Another choice is to just leave the whole section of dialogue out completely.

2
  • 1
    This is an essential part of telling a story well. Some people seem to believe you need to report the entire dialog in a scene from "Hello, how are you" to "See you soon, goodbye", and if characters can't decide what to do, then you have to recount every word of every minor disagreement. Books would be very tedious if you described everything that everybody does or says, and sometimes it's better just to say "They debated for hours but could not agree." (Even in a film there are ways to skip dialog.)
    – Stuart F
    Jun 6, 2022 at 14:33
  • @StuartF I think you should post this as an answer rather than a comment. Jun 6, 2022 at 16:43
2

It's fine to skip over dialogue as long as you are not removing important context.

Example 1-

"Can you get the salt and pepper, dear?" Alen's mother asked.

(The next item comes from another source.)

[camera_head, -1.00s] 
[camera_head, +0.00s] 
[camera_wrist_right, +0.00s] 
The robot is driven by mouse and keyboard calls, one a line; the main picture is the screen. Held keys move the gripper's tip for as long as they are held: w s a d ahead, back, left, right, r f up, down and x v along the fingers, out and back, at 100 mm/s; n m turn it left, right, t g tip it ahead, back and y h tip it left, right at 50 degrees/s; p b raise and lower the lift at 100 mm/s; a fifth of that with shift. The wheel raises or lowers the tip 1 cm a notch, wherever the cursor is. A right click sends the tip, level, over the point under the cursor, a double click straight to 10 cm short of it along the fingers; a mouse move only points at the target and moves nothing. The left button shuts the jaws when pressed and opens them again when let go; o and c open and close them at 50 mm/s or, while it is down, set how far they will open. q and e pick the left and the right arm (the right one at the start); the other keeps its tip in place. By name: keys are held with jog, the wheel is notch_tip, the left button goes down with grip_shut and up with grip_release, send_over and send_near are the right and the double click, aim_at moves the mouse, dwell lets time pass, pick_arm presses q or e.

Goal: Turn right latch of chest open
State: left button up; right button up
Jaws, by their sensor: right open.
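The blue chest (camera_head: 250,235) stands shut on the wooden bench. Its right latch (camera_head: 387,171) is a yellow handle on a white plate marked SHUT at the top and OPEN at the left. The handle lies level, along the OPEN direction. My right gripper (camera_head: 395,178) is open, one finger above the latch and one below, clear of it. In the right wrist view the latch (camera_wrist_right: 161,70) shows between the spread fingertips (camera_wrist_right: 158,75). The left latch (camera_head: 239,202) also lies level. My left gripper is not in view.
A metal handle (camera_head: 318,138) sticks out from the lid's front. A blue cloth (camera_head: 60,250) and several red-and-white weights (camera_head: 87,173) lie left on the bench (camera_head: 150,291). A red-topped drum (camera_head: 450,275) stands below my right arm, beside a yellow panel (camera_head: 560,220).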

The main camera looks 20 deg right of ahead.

"Sure thing, mom," Alen replied.

vs.

"Sure thing, mom," Alen replied.

This is a pretty egregious example, but if you're removing all the necessary context to wonder why Alen is even saying this to his mom, then it'll just make things confusing. An example of where to remove it would probably be the following.

Example 2-

"Can you get the salt and pepper, dear?" Alen's mother asked.

"Sure thing, mom," Alen replied.

vs.

"Could you please acquire the salt and pepper for me and your father, my precious son?" Alen's mother asked. "Both of them are approximately two centimeters away from where your hand currently rests on the table, and each container is labeled with the exact name of the substance that they contain. Now reach out your hand to grab it and bring it to me before my pasta gets cold."

"Sure thing, mom," Alen replied. "I will acquire the salt and pepper that are approximately two centimeters away from where my hand currently rests on the table. I can see that each container is labeled with the exact name of the substance that they contain. Now I shall reach out my hand to grab it and bring it to you before your pasta gets cold."

You want your writing to be as concise as possible and not just a jumble of word salad, so it's perfectly fine to cut out what you think you don't need. Just try not to remove important context. Your example makes sense in both scenarios, so it's fine either way. It's a matter of preference and a matter of how much time you want to waste on any one particular scene. If it adds nothing to your story, remove it.

2

Who is your viewpoint character? The pilot, or a passenger/prisoner/spy, or someone else altogether?

If your viewpoint character cannot hear the reply from the person on the end of the line, then you would omit what that person says.

To your question: "Is it ok to skip over some dialogues, and how do we do it?"

The answer is yes, it is not only okay but sometimes necessary. We 'do it' by keeping the story firmly anchored within viewpoint.

Brenda worked at the ropes tying her hands together. In the cockpit, the pilot seemed to be running into trouble.

"Alpha Bravo, we have enemies on our flank." After a moment, "Roger that."

Since we are in Brenda's viewpoint, that's fine. Pay attention to viewpoint.

If the pilot is the viewpoint character, then you are free to report both sides of the conversation, but also free to tighten. With such a short interchange it's virtually impossible to say what should be cut and what shouldn't. However, over the course of, say, 1000 words, most intermediate or advanced writers can find areas to tighten. Whether they should be or not is up to you.